WRITTEN EXERCISE: Copy the lines below verbatim, beginning with the line that includes "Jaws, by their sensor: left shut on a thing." and continuing to the end; leave out everything before it.

++++

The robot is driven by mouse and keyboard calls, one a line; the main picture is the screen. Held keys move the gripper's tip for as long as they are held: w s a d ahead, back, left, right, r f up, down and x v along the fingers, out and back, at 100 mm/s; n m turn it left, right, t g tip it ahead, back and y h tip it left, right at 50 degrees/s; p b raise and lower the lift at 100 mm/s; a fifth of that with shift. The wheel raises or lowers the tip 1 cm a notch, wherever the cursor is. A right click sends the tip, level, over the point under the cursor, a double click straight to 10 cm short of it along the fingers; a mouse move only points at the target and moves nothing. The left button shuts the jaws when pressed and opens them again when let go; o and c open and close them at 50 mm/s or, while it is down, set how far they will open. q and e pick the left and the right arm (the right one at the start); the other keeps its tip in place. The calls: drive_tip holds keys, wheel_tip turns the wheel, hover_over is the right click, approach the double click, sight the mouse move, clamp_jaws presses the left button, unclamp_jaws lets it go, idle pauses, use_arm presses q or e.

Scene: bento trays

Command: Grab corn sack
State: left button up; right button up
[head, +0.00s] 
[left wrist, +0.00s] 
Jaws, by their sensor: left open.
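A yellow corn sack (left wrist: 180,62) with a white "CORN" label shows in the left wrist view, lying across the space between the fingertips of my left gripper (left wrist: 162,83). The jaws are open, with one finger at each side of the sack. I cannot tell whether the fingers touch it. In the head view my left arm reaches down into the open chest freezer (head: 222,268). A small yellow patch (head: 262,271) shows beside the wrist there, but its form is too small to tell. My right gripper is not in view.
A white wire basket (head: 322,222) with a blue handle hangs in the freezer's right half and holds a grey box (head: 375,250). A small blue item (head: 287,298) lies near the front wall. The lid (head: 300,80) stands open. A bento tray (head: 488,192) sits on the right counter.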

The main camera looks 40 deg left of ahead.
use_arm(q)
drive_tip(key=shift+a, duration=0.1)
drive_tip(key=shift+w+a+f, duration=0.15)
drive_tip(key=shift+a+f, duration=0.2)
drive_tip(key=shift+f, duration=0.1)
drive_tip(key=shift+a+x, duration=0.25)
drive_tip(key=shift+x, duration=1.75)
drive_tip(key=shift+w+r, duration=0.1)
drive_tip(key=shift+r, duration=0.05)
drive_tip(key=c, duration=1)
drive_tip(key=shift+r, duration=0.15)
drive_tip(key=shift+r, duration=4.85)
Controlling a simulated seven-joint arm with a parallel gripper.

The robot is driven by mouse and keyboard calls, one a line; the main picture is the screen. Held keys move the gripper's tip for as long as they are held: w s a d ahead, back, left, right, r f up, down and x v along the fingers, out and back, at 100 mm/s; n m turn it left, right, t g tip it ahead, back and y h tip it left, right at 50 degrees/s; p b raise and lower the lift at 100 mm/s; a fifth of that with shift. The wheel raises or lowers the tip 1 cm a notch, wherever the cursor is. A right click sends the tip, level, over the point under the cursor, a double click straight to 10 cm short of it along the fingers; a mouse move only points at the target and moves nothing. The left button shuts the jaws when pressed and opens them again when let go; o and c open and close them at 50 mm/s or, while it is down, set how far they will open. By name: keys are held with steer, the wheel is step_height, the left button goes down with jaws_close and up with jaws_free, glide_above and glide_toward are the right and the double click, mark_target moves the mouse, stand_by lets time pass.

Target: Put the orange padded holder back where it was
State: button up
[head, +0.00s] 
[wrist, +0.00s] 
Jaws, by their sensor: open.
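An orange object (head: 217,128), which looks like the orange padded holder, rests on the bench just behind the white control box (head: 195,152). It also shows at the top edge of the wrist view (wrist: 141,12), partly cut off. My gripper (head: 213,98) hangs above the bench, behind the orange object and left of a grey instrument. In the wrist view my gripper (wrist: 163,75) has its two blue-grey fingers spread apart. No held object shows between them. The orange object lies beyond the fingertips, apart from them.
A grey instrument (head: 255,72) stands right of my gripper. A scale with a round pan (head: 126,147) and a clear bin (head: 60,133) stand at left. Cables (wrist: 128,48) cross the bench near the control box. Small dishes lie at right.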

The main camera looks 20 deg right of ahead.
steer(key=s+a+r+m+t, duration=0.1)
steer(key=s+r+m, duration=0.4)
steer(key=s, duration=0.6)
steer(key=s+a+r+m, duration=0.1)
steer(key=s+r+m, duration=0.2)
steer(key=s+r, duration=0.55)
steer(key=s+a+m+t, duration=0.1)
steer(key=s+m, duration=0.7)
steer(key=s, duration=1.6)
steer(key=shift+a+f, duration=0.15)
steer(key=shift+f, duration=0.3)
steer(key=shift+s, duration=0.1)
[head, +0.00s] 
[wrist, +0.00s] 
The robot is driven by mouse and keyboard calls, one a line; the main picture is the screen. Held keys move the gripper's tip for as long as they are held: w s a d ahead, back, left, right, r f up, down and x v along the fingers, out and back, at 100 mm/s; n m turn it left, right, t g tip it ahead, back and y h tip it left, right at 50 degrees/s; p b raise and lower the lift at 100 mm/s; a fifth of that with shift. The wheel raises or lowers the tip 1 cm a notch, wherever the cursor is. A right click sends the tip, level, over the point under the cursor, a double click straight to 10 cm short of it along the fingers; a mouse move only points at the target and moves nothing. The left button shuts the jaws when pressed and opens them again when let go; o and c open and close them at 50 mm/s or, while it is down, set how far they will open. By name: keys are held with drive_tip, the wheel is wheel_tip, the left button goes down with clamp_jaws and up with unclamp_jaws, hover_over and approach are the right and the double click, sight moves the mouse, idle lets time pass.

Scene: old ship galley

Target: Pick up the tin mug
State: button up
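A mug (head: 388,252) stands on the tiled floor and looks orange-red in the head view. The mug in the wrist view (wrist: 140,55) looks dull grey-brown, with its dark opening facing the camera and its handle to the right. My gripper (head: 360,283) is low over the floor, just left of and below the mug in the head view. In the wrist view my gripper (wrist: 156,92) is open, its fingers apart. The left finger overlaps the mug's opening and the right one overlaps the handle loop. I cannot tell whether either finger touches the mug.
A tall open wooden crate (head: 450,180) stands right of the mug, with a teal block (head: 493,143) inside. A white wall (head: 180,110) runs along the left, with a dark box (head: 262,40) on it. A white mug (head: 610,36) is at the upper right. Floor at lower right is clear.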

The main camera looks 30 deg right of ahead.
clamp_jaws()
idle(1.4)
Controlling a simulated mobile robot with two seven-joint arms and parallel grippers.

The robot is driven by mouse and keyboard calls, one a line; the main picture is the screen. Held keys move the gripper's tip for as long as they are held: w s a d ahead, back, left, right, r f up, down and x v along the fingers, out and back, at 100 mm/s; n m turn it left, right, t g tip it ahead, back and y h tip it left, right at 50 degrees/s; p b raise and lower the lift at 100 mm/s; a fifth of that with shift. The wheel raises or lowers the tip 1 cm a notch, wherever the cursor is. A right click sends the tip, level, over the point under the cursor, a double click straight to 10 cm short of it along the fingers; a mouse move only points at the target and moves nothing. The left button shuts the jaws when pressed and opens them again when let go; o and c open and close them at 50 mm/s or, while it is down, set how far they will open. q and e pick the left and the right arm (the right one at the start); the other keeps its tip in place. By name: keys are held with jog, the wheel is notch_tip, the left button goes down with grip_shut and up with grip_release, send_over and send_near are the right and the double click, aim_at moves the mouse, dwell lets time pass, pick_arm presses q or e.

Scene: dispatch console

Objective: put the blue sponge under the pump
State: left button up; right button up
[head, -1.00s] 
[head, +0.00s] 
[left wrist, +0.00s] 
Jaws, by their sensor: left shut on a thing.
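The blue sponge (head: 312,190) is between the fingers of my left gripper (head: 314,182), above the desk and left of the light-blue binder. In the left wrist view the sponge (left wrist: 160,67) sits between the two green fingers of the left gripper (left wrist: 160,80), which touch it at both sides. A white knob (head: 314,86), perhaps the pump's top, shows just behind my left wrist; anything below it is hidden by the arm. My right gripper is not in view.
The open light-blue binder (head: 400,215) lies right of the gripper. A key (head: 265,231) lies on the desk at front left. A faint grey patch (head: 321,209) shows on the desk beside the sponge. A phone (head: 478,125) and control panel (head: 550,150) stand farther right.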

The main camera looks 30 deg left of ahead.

++++

WRITTEN RESPONSE:
Jaws, by their sensor: left shut on a thing.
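The blue sponge (head: 312,190) is between the fingers of my left gripper (head: 314,182), above the desk and left of the light-blue binder. In the left wrist view the sponge (left wrist: 160,67) sits between the two green fingers of the left gripper (left wrist: 160,80), which touch it at both sides. A white knob (head: 314,86), perhaps the pump's top, shows just behind my left wrist; anything below it is hidden by the arm. My right gripper is not in view.
The open light-blue binder (head: 400,215) lies right of the gripper. A key (head: 265,231) lies on the desk at front left. A faint grey patch (head: 321,209) shows on the desk beside the sponge. A phone (head: 478,125) and control panel (head: 550,150) stand farther right.

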The main camera looks 30 deg left of ahead.

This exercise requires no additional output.